**Data excerpt:**
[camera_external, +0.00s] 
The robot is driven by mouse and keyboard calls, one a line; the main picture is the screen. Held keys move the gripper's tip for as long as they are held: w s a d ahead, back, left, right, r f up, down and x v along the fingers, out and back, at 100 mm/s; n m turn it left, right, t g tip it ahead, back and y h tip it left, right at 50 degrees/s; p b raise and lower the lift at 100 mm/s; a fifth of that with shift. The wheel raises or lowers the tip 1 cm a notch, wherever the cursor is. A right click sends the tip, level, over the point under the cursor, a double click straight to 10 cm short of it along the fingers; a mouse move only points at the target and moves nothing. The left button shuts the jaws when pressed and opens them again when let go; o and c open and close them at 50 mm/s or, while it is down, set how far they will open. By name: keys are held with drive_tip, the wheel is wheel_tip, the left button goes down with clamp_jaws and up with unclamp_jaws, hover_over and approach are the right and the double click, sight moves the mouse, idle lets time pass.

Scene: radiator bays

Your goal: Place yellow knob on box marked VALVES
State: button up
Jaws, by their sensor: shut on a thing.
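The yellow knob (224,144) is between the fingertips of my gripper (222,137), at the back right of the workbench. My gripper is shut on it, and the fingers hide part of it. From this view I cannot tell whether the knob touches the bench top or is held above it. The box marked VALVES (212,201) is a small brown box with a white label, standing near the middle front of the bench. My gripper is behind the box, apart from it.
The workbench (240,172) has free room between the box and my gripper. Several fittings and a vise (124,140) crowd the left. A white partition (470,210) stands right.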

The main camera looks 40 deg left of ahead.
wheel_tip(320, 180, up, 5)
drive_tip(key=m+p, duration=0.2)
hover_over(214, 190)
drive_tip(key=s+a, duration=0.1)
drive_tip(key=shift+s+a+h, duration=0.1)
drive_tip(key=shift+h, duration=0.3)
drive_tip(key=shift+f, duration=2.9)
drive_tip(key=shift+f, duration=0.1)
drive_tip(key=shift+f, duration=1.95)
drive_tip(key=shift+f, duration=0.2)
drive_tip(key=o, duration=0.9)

**Problem statement:** All of the lines above must be returned exactly.

**Answer:**
[camera_external, +0.00s] 
The robot is driven by mouse and keyboard calls, one a line; the main picture is the screen. Held keys move the gripper's tip for as long as they are held: w s a d ahead, back, left, right, r f up, down and x v along the fingers, out and back, at 100 mm/s; n m turn it left, right, t g tip it ahead, back and y h tip it left, right at 50 degrees/s; p b raise and lower the lift at 100 mm/s; a fifth of that with shift. The wheel raises or lowers the tip 1 cm a notch, wherever the cursor is. A right click sends the tip, level, over the point under the cursor, a double click straight to 10 cm short of it along the fingers; a mouse move only points at the target and moves nothing. The left button shuts the jaws when pressed and opens them again when let go; o and c open and close them at 50 mm/s or, while it is down, set how far they will open. By name: keys are held with drive_tip, the wheel is wheel_tip, the left button goes down with clamp_jaws and up with unclamp_jaws, hover_over and approach are the right and the double click, sight moves the mouse, idle lets time pass.

Scene: radiator bays

Your goal: Place yellow knob on box marked VALVES
State: button up
Jaws, by their sensor: shut on a thing.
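The yellow knob (224,144) is between the fingertips of my gripper (222,137), at the back right of the workbench. My gripper is shut on it, and the fingers hide part of it. From this view I cannot tell whether the knob touches the bench top or is held above it. The box marked VALVES (212,201) is a small brown box with a white label, standing near the middle front of the bench. My gripper is behind the box, apart from it.
The workbench (240,172) has free room between the box and my gripper. Several fittings and a vise (124,140) crowd the left. A white partition (470,210) stands right.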

The main camera looks 40 deg left of ahead.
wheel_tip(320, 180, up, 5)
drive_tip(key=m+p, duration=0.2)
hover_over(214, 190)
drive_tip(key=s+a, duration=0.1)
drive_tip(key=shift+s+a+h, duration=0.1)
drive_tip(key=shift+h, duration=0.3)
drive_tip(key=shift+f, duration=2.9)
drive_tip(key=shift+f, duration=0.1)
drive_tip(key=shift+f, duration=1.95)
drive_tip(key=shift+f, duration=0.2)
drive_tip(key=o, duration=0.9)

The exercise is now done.